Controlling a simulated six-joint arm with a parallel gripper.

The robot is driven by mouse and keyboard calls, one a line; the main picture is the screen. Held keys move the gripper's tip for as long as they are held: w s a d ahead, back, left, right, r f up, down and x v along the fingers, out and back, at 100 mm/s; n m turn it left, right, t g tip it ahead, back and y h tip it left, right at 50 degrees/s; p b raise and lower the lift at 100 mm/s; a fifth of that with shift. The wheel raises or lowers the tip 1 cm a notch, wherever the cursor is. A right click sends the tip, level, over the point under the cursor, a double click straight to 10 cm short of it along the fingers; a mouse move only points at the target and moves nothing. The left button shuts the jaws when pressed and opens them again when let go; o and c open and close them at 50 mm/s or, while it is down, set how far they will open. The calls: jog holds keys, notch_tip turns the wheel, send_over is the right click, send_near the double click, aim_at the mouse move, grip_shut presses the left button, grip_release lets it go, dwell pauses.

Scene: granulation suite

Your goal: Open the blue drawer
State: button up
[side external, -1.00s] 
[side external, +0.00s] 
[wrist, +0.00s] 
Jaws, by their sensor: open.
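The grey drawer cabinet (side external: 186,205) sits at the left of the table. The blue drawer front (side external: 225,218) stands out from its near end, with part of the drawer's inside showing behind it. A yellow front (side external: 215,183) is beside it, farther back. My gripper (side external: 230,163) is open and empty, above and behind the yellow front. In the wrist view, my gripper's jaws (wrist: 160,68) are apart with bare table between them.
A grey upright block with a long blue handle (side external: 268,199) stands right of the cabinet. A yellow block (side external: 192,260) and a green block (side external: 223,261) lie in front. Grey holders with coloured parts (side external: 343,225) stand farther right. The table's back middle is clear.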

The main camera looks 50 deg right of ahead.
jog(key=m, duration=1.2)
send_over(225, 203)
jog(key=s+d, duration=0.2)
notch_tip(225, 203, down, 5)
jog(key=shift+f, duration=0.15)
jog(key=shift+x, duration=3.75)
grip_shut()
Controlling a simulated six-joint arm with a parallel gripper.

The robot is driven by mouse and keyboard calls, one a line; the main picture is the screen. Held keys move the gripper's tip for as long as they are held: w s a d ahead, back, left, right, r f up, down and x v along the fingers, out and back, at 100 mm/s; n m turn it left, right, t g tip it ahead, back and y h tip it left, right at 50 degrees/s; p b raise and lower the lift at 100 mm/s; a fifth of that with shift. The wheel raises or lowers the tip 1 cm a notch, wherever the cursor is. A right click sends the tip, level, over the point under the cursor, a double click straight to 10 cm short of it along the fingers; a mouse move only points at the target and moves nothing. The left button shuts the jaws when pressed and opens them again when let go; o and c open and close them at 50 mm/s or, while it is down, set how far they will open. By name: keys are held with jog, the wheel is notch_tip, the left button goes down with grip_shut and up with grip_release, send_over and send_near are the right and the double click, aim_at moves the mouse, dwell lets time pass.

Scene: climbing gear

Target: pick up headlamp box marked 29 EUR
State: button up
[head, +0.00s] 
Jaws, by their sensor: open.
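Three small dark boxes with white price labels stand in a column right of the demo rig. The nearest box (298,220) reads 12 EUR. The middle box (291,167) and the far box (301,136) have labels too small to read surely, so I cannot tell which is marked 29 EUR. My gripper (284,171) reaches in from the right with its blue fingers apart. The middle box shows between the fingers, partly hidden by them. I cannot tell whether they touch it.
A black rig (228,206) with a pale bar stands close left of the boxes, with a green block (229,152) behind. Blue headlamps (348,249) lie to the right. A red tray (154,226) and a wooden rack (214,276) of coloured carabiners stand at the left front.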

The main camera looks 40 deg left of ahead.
------------------------------------------------------------------------
**Task requirements:** Transcribe word for word the lines from the one holding "lets time pass." to the last line of the listing above, inclusive.

**Response to this task:**
The robot is driven by mouse and keyboard calls, one a line; the main picture is the screen. Held keys move the gripper's tip for as long as they are held: w s a d ahead, back, left, right, r f up, down and x v along the fingers, out and back, at 100 mm/s; n m turn it left, right, t g tip it ahead, back and y h tip it left, right at 50 degrees/s; p b raise and lower the lift at 100 mm/s; a fifth of that with shift. The wheel raises or lowers the tip 1 cm a notch, wherever the cursor is. A right click sends the tip, level, over the point under the cursor, a double click straight to 10 cm short of it along the fingers; a mouse move only points at the target and moves nothing. The left button shuts the jaws when pressed and opens them again when let go; o and c open and close them at 50 mm/s or, while it is down, set how far they will open. By name: keys are held with jog, the wheel is notch_tip, the left button goes down with grip_shut and up with grip_release, send_over and send_near are the right and the double click, aim_at moves the mouse, dwell lets time pass.

Scene: climbing gear

Target: pick up headlamp box marked 29 EUR
State: button up
[head, +0.00s] 
Jaws, by their sensor: open.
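Three small dark boxes with white price labels stand in a column right of the demo rig. The nearest box (298,220) reads 12 EUR. The middle box (291,167) and the far box (301,136) have labels too small to read surely, so I cannot tell which is marked 29 EUR. My gripper (284,171) reaches in from the right with its blue fingers apart. The middle box shows between the fingers, partly hidden by them. I cannot tell whether they touch it.
A black rig (228,206) with a pale bar stands close left of the boxes, with a green block (229,152) behind. Blue headlamps (348,249) lie to the right. A red tray (154,226) and a wooden rack (214,276) of coloured carabiners stand at the left front.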

The main camera looks 40 deg left of ahead.

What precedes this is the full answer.